Consider the dataframe containing N columns as shown below. Each entry is an 8-bit integer.
|---------------------|------------------|---------------------|
| Column 1 | Column 2 | Column N |
|---------------------|------------------|---------------------|
| 4 | 8 | 13 |
|---------------------|------------------|---------------------|
| 0 | 32 | 16 |
|---------------------|------------------|---------------------|
I'd like to create a new column with 8-bit entries in each row by randomly sampling each bit of data from the remaining columns. So, the resulting dataframe would look like:
|---------------------|------------------|---------------------|---------------|
| Column 1 | Column 2 | Column N | Sampled |
|---------------------|------------------|---------------------|---------------|
| 4 = (100) | 8 = (1000) | 13 = (1101) | 5 = (0101) |
|---------------------|------------------|---------------------|---------------|
| 0 = (0) | 32 = (100000) | 16 = (10000) | 48 = (110000) |
|---------------------|------------------|---------------------|---------------|
The first entry in the "sampled" column was created by selecting one bit among all possible bits for the same position.
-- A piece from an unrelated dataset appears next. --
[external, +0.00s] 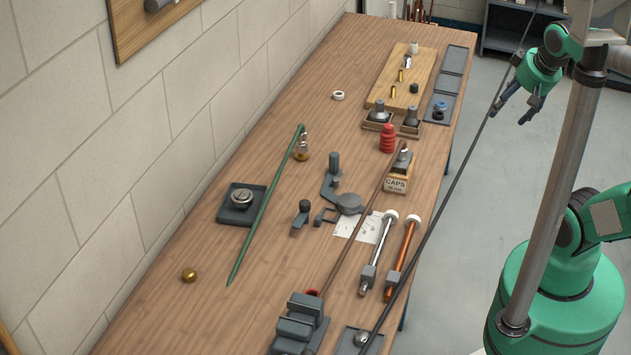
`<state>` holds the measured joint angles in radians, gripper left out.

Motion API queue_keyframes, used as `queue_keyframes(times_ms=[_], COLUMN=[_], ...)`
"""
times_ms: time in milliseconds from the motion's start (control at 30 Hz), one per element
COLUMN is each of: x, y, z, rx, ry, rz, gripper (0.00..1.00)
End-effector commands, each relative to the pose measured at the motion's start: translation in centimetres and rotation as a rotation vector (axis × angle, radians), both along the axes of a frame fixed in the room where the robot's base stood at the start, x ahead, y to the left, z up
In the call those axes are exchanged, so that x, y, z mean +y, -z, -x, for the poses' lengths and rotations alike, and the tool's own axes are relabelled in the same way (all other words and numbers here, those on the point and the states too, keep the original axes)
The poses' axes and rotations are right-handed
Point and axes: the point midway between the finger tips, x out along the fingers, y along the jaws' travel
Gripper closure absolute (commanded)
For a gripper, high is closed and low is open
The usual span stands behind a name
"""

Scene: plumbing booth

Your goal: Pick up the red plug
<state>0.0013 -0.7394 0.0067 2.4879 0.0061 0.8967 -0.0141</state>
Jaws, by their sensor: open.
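The red plug (388,138) is a ribbed, stepped red piece standing upright on the wooden bench, right of the middle in the external view. It stands just behind the CAPS box and in front of the dark fittings. My gripper (508,116) has its dark fingers spread and empty. It hangs beyond the bench's right edge, over the grey floor, to the right of the plug and apart from it.
The CAPS box (395,185) stands close in front of the plug. A wooden board (425,66) with fittings lies behind it. A long thin rod crosses the view between bench and arm. Chrome (382,247) and copper (402,258) tubes lie nearer. Bench left of the plug is clear.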

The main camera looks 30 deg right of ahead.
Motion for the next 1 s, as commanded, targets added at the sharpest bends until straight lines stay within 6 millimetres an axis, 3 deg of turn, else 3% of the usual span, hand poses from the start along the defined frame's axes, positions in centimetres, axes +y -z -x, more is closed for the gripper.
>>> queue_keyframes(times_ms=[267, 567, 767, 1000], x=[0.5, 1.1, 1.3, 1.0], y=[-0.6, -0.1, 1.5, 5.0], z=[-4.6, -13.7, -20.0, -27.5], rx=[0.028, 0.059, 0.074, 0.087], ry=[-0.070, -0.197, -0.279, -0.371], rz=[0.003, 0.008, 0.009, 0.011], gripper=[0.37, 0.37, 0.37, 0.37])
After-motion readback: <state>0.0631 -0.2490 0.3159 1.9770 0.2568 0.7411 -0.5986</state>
For example, the LSB=1 in the first entry was chosen from {0 (LSB from col 1), 0 (LSB from col 2), 1 (LSB from col N)}
, and so on.
This is similar to this question but instead of each entry being sampled, each bit needs to be sampled.
What is an efficient way of achieving this, considering the dataframe has a large number of rows and columns? From the similar question, I assume we need a lookup
+ sample
to choose the entry and another sample
to choose the bits?